The Savannah City Council recently approved $49,280 of funding for Bryan to study the storks.

He plans to use decoys to attract the wood storks, then net them and attach the transmitter with a backpack-like harness.

The intent of the study will be to better understand the storks’ fidelity to their breeding site and movement among other potential breeding sites, Lynah said.

“This is important because one potential action to mitigate the safety hazard would be to modify the colony site and render it unsuitable for future stork nesting,” she said. “The study would assess the impact of breeding site loss on parent wood storks by documenting their movements before, during and after colony site modification, and for several years after the colony site modification. Information from this study could be useful in the management of the species towards recovery.”

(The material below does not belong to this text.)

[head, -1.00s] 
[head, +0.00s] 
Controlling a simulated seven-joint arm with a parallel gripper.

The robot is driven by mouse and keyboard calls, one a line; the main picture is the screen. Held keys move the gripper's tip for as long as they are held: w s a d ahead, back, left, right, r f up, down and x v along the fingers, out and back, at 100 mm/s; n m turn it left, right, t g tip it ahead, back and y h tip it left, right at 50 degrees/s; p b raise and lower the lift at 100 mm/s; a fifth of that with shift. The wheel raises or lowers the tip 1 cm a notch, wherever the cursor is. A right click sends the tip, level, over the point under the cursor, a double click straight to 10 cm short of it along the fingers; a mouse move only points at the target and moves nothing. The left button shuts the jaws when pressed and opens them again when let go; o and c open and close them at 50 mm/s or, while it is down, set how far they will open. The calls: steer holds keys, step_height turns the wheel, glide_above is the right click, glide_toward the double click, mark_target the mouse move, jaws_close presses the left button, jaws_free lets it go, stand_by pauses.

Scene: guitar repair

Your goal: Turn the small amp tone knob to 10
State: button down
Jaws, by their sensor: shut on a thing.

Bryan, who’s been studying wood storks since 1984, said they’re “almost an archaic bird.” With bald heads they look like their cousins the vultures, but they’re actually one of just two species of true storks in North America and the only one that breeds north of Mexico. They can’t spear fish like other wading birds and instead poke around in the mud with their beaks feeling for prey.

When the first commercial flights began opearating out of what was then Travis Field in 1950, wood storks were less common in Georgia. The birds have moved north from their more traditional concentration around the Florida Everglades as those wetlands have been compromised.

“Now more than half the population is above the Georgia/Florida line,” Bryan said. And that population is growing. Wood storks were upgraded from endangered to threatened status in 2014.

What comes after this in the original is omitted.